EXERCISE
Write out the listing below in full and exactly, leaving out every picture.
+ + + + + + +
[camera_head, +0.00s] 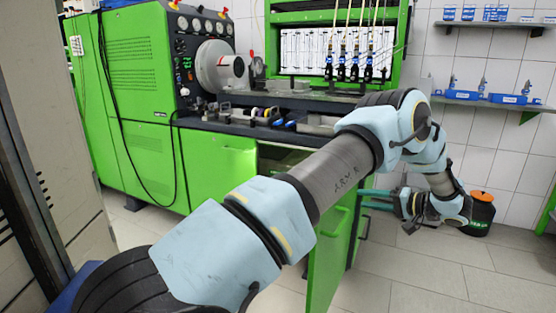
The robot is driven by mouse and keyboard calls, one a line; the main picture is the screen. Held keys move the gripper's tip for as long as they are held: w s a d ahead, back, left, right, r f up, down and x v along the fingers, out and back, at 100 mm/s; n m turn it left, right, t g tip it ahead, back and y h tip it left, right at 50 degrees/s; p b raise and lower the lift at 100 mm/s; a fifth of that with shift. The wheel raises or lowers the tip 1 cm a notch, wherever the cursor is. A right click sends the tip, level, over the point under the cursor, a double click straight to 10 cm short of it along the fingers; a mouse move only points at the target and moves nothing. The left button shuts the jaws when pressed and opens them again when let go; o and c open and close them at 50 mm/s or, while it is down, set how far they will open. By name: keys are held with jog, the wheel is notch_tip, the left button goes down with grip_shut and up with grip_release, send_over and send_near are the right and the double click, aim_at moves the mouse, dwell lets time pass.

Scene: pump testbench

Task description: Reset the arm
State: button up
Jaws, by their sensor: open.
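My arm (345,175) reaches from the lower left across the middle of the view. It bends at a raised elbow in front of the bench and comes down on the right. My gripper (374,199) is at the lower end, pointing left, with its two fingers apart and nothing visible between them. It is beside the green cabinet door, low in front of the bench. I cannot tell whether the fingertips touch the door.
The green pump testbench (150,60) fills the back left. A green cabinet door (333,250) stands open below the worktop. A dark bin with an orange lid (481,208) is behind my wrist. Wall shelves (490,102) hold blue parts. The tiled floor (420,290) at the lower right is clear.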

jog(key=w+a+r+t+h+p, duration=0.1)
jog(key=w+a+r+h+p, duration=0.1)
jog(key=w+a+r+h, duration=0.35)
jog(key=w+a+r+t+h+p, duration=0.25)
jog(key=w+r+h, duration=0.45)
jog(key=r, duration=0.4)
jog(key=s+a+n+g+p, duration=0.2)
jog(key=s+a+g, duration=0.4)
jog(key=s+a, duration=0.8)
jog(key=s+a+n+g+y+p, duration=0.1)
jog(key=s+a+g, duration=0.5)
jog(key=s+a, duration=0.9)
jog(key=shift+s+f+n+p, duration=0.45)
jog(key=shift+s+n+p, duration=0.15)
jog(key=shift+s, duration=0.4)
+ + + + + + +
THE RESPONSE
[camera_head, +0.00s] 
The robot is driven by mouse and keyboard calls, one a line; the main picture is the screen. Held keys move the gripper's tip for as long as they are held: w s a d ahead, back, left, right, r f up, down and x v along the fingers, out and back, at 100 mm/s; n m turn it left, right, t g tip it ahead, back and y h tip it left, right at 50 degrees/s; p b raise and lower the lift at 100 mm/s; a fifth of that with shift. The wheel raises or lowers the tip 1 cm a notch, wherever the cursor is. A right click sends the tip, level, over the point under the cursor, a double click straight to 10 cm short of it along the fingers; a mouse move only points at the target and moves nothing. The left button shuts the jaws when pressed and opens them again when let go; o and c open and close them at 50 mm/s or, while it is down, set how far they will open. By name: keys are held with jog, the wheel is notch_tip, the left button goes down with grip_shut and up with grip_release, send_over and send_near are the right and the double click, aim_at moves the mouse, dwell lets time pass.

Scene: pump testbench

Task description: Reset the arm
State: button up
Jaws, by their sensor: open.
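My arm (345,175) reaches from the lower left across the middle of the view. It bends at a raised elbow in front of the bench and comes down on the right. My gripper (374,199) is at the lower end, pointing left, with its two fingers apart and nothing visible between them. It is beside the green cabinet door, low in front of the bench. I cannot tell whether the fingertips touch the door.
The green pump testbench (150,60) fills the back left. A green cabinet door (333,250) stands open below the worktop. A dark bin with an orange lid (481,208) is behind my wrist. Wall shelves (490,102) hold blue parts. The tiled floor (420,290) at the lower right is clear.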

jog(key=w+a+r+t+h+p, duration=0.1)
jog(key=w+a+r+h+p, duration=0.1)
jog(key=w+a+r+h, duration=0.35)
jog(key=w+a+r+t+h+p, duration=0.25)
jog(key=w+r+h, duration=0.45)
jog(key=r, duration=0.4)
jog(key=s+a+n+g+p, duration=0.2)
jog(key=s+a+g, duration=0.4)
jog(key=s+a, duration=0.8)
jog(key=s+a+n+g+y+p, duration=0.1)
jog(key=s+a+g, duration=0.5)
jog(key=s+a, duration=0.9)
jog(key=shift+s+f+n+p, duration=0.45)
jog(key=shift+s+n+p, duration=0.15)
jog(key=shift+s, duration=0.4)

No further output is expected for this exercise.